--- What you have to do ---
Return only the number of lines that hold "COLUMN".

--- Raw data ---

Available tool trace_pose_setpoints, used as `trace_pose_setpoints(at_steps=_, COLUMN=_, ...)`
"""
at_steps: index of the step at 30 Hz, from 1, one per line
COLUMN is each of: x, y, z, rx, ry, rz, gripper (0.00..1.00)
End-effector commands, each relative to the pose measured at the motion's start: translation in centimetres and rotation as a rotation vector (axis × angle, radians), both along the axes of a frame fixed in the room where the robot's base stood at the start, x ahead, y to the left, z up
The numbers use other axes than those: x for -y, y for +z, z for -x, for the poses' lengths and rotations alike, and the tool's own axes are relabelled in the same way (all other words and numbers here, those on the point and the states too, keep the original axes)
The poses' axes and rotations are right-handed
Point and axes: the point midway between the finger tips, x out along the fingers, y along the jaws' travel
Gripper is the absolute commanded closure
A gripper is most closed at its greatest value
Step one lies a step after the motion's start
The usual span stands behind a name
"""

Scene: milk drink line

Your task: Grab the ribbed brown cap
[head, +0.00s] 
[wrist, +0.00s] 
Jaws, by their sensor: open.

--- Reply ---
2